Walking through my neighborhood today I saw both Christmas wreaths and decaying pumpkins decorating front porches, which brings me to my next question. If goats eat trees, can they eat pumpkins? That would be a good way to dispose of them. Our state zoo feeds pumpkins to the elephants – doesn’t matter the size or the freshness. I watched as zookeepers tossed pumpkins at the elephants that scooped them up with their trunk and ate the whole thing. They didn’t bother roasting the seeds. The crunching was loud enough for all spectators to hear. Now that’s a digestive tract to be proud of. My last question – if elephants eat pumpkins, are they capable of eating trees and if they eat tinsel does it get chewed up or passed through? That’s something I definitely don’t want to think about.


            “What are you doing,” my husband inquired. “Cleaning out the refrigerator,” I replied. “Why now, we’re not moving?” “Our daughter complained there was nothing to eat in the house, so I’m determined to prove her wrong. We have plenty of food in the house. First, I have to throw out this stir-fry pork dish.” “Why? I ate it for lunch yesterday. I loved the asparagus in it.” “What asparagus? I didn’t add asparagus.” “Yes you did, the green hard stuff.” “Oh, I don’t know what you ate that was green, but it definitely wasn’t asparagus.” “Maybe that’s why I’m not feeling well now.” “Could be, you don’t look so good, how unfortunate. I’ll put the doctor’s phone number on the fridge. You might want to give him a call.” “Thanks.”
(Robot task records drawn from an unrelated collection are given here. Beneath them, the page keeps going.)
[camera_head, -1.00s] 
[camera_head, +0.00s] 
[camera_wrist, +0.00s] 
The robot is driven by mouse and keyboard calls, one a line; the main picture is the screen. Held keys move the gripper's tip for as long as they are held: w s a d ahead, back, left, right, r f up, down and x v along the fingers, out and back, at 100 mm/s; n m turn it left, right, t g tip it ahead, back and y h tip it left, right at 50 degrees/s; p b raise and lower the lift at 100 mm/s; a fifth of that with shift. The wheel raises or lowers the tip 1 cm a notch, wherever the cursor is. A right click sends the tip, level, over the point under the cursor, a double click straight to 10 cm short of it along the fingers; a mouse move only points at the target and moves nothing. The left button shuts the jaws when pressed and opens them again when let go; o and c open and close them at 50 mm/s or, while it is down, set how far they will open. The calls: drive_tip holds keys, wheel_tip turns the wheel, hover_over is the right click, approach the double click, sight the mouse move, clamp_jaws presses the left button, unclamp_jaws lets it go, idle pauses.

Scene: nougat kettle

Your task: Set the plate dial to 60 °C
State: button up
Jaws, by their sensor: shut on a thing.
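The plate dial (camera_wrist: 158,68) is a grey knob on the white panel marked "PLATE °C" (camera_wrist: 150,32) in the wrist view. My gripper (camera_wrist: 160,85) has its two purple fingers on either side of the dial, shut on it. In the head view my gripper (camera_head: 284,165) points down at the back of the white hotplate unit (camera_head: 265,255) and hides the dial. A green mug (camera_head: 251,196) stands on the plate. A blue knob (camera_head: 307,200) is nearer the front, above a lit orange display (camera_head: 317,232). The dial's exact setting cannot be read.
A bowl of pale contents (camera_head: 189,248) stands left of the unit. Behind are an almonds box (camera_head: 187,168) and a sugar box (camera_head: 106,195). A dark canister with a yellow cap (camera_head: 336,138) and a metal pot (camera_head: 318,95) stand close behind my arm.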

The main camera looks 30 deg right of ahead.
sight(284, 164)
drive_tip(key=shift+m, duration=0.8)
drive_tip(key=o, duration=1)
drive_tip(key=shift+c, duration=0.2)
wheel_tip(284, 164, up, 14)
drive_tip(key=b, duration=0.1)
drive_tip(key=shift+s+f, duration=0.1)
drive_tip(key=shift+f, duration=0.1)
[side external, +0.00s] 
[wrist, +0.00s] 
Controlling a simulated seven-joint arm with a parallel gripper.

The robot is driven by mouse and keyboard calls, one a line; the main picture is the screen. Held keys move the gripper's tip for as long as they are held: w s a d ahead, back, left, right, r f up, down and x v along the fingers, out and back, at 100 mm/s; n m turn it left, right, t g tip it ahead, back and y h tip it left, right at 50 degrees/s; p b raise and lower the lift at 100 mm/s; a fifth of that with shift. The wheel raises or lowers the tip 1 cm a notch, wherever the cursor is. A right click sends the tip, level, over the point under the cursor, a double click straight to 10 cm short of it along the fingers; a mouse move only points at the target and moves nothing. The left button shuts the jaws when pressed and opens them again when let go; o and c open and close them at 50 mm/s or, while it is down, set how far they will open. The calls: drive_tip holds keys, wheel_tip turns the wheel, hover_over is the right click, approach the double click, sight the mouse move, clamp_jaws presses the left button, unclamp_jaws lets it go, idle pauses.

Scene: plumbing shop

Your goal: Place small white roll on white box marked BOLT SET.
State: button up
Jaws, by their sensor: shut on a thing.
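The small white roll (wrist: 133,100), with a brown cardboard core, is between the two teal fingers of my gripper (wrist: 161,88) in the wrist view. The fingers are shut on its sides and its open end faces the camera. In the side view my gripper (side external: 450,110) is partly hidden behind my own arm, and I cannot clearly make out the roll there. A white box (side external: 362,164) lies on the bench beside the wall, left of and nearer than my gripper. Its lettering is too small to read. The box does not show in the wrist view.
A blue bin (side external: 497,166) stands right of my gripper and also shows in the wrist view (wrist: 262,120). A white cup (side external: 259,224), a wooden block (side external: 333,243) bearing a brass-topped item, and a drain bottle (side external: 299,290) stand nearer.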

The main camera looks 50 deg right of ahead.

            “I’ve got to chuck this jar of pickles.” “Why, we like pickles.” “Yeah, but the last time I ate these particular pickles I was pregnant.” “That was over twelve years ago.” “I know, aren’t you happy I haven’t craved one since.” “Here, move over, it’ll go faster if we throw them down the disposal together.”

“Ow!  Be careful. Whatever’s in that dish just broke my toe when it fell on my foot. What is it?” “It’s my meatloaf which hardened over time.” “Harden? It’s like a brick, heavy enough to break a toe.” “You could mention it to the doctor when you call him for your stomach.”

“I hope he can see me today.” “Two days before Christmas, I doubt it.”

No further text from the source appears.